Teaching Philosophy

As a teacher, I am inspired to develop methods that encourage students to become active participants in their own learning. Moreover, I am committed to devising multimodal projects that not only enhance student learning, but also prepare students for professional life and public service. Finally, I engage with digital technologies to maximize and diversify approaches to writing and communication both in and out of the classroom.

I create projects that empower students to become “experts” on selected subjects. In 2009, I introduced a group project on “Contexts in American Literature,” in which students become experts on one specific historical, literary, or cultural theme in American literature. As experts, the students led one class period for which they assigned the reading, gave a lecture, and generated class discussion. In 2010, I assigned a group blogging project, in which each group chose an area of expertise related to consumerism, such as sustainability, debt, poverty, community engagement, or social media. As experts, the students published blog entries with an air of confidence I had never witnessed in freshman composition. A “panel of experts” often led class discussion, and I found that this change in the power dynamics of the classroom empowered some of the most reserved students to speak at length on critical issues.

To prepare students for increasing demands for innovation in academia and the workplace, I ask students to create projects in various modalities. In service learning projects, for example, students conduct surveys and interviews, create web sites and pamphlets, and produce videos and other visual presentations. In teaching presentations, students select suitable reading material for their classmates, provide a visually stimulating lecture, and create a thoughtful line of questioning to gear class discussion toward a specific objective. Most recently, I asked students to create a nonprofit organization that will promote sharing and collaboration on college campuses. Students designed viable sharing networks hosted on a website that they created, and they promoted their network through advertising and a public symposium held on campus.

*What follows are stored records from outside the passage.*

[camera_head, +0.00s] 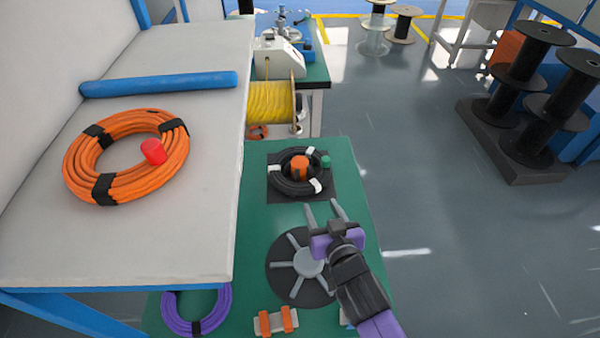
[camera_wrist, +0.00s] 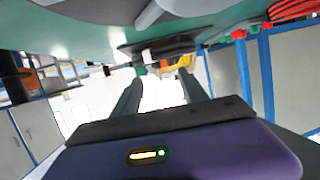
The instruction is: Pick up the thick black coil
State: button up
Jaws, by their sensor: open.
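The thick black coil (camera_head: 283,184) lies on a dark square pad on the green table (camera_head: 346,176), with white ties around it. An orange cylinder (camera_head: 299,167) stands in its middle. In the wrist view the coil (camera_wrist: 178,46) shows edge-on, as a dark shape beyond the fingers, and its outline is hard to make out. My gripper (camera_head: 323,208) is open and empty, just on the near side of the coil and apart from it. In the wrist view my two gripper fingers (camera_wrist: 158,92) are spread wide with nothing between them.
A grey-spoked black disc (camera_head: 308,262) lies nearer on the green table. A purple coil (camera_head: 176,318) and an orange-and-beige piece (camera_head: 275,321) are at its front. The raised white shelf (camera_head: 190,235) on the left holds an orange coil (camera_head: 85,165). Yellow cable spool (camera_head: 270,103) stands behind.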

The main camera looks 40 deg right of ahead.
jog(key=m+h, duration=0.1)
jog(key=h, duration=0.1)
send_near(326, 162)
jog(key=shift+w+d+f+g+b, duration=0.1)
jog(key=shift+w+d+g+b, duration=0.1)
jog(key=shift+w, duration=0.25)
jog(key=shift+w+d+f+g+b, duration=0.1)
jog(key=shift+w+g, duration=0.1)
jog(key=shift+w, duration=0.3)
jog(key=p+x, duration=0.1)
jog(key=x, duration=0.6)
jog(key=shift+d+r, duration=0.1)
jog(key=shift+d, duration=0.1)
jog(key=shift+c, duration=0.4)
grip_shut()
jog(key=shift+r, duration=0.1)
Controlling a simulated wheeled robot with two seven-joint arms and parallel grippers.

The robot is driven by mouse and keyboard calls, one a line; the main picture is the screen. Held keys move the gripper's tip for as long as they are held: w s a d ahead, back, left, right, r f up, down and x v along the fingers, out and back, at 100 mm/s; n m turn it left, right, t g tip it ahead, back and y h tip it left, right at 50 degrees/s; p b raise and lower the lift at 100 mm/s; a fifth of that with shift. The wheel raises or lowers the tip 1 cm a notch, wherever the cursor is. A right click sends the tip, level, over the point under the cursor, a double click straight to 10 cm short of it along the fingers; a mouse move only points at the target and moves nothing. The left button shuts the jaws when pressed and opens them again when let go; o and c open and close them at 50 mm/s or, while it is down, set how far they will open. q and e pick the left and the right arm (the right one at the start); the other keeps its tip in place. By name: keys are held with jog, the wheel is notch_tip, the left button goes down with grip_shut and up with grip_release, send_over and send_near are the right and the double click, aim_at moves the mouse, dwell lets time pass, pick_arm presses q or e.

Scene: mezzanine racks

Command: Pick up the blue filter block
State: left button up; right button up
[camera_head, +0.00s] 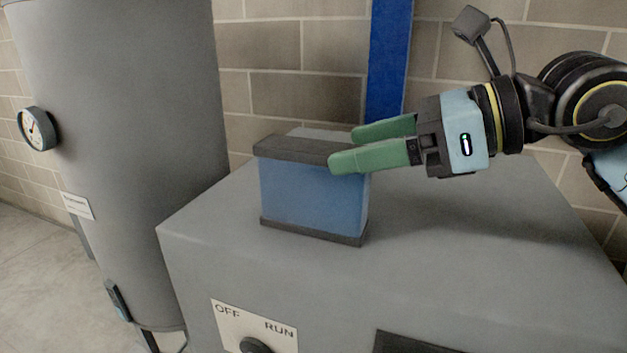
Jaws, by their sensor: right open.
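The blue filter block (312,200) stands upright on top of a grey cabinet (450,240). It has a translucent blue body with a dark band along its top and another along its base. My right gripper (342,147) comes in from the right with green fingers. Its jaws are open, and the fingertips are at the upper right part of the block. The near finger overlaps the block's top right corner in the picture. Whether either finger touches the block I cannot tell. My left gripper is not in view.
A large grey tank (130,130) with a gauge (37,128) stands left of the cabinet. A blue post (390,60) and a brick wall (290,60) are behind. The cabinet front has an OFF/RUN switch plate (240,325). The cabinet top right of the block is clear.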

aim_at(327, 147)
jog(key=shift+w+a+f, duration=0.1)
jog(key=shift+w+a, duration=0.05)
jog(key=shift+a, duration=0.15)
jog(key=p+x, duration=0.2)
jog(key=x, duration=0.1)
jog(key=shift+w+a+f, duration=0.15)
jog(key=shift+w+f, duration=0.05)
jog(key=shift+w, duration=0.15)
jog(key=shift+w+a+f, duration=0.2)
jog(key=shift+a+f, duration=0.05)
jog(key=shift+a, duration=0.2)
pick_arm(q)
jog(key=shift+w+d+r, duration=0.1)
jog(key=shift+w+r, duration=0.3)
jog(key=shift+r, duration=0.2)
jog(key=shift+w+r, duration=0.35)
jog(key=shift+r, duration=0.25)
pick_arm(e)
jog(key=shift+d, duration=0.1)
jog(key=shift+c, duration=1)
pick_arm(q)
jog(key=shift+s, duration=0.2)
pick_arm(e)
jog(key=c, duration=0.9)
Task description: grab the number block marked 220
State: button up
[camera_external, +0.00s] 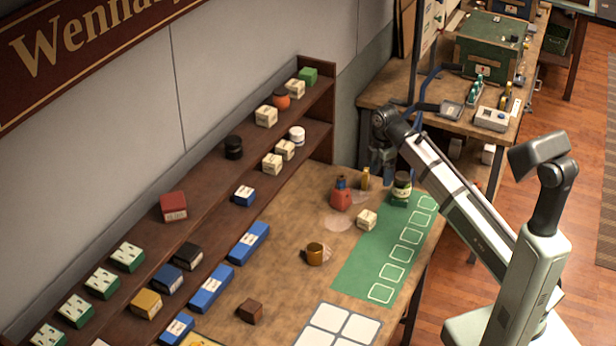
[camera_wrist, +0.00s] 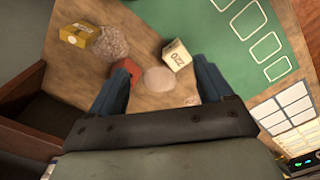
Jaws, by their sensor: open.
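The cream number block marked 220 (camera_wrist: 177,56) lies on the table beside the green mat in the wrist view, its number readable. A cream block at the green mat's left edge in the external view (camera_external: 367,219) appears to be the same one; its number is too small to read there. My gripper (camera_wrist: 162,68) is open and empty, its two dark blue fingers apart, with the block ahead of them, nearer the right finger. In the external view my gripper (camera_external: 381,170) hangs above the table's far end, above and beyond the block.
Other cream blocks (camera_external: 272,163) sit on the shelves (camera_external: 318,138) at left.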

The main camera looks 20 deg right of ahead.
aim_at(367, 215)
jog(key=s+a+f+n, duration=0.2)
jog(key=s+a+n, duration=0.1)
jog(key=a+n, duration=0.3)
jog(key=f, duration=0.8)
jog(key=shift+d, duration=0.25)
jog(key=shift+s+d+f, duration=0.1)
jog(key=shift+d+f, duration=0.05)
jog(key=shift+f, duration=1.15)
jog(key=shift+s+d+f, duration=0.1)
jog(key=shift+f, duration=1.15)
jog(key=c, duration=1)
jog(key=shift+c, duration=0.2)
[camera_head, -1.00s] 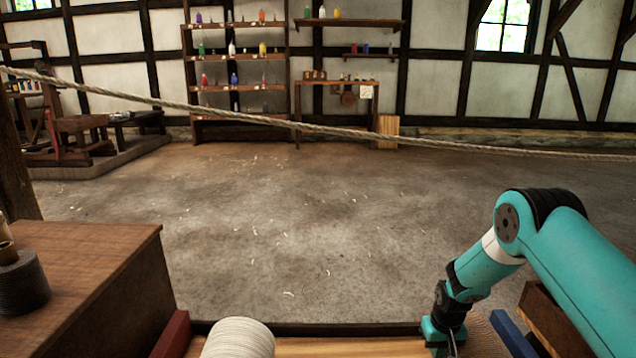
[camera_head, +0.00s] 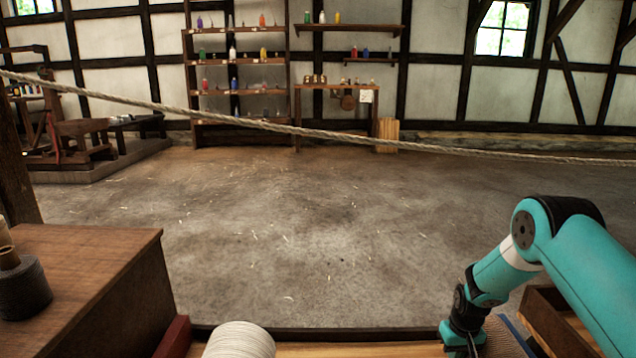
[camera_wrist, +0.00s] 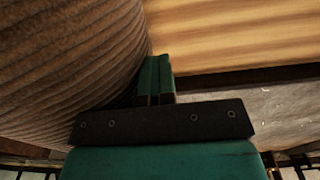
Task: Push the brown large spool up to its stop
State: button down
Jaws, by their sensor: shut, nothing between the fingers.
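The brown large spool (camera_head: 503,338) lies at the bottom right of the head view, partly hidden by my arm. In the wrist view its ribbed brown winding (camera_wrist: 65,60) fills the left side. My gripper (camera_head: 463,349) is at the spool's left side in the head view, low over the board. In the wrist view my gripper's green fingers (camera_wrist: 155,78) are shut together, empty, and seem to touch the spool's side. A dark blue block (camera_head: 524,333) shows only as a sliver right of the spool; I cannot tell whether they touch.
A pale wooden board (camera_head: 345,350) runs under the spool. A white spool (camera_head: 240,340) and a red block (camera_head: 173,338) are at its left end. An open wooden box (camera_head: 545,320) stands right of the brown spool. The board between the two spools is clear.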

As students join a world that is increasingly communicating through online technologies, I have developed classroom activities that experiment with different forms of interaction. For many years, I have optimized the capabilities offered by Learning Management Systems to collect and grade student work. I have also used the discussion forums for students to compile multiple drafts of their work, accompanied by peer reviews. With peer review taking place in an open discussion forum, I am able to provide constructive critique on the reviewing process. I have also used the course wiki for compiling student responses to reading prompts, and a personal blog for conducting in-class writing. I have facilitated discussions in online chat rooms, introduced my students to collaborative writing on GoogleDocs, and provided resources for reading and commenting upon digital texts.

Overall, I am committed to making the classroom a space in which students develop confidence and engage with technologies and modalities that will enhance their ability to communicate effectively in an increasingly digital world.